■ **WORK TO BE COMPLETED**: Copy, character for character, the lines running from the one with "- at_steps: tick" to the one with "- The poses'", ends included. Leave out every other line.

■ **DATASET EXCERPT**:
=====

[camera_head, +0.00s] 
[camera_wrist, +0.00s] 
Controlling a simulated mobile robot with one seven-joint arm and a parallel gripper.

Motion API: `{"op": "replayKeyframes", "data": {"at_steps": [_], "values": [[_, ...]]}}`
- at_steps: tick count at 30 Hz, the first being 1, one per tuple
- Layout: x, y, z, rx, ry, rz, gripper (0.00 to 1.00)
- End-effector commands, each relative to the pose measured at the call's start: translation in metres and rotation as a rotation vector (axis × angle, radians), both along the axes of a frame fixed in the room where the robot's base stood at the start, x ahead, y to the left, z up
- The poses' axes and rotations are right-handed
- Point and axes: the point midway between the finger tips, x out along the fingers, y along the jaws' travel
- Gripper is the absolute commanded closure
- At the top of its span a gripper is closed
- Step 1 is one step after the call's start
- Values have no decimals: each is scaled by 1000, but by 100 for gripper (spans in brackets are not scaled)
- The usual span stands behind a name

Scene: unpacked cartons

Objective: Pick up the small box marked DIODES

=====

■ **WRITTEN REPLY**:
- at_steps: tick count at 30 Hz, the first being 1, one per tuple
- Layout: x, y, z, rx, ry, rz, gripper (0.00 to 1.00)
- End-effector commands, each relative to the pose measured at the call's start: translation in metres and rotation as a rotation vector (axis × angle, radians), both along the axes of a frame fixed in the room where the robot's base stood at the start, x ahead, y to the left, z up
- The poses' axes and rotations are right-handed

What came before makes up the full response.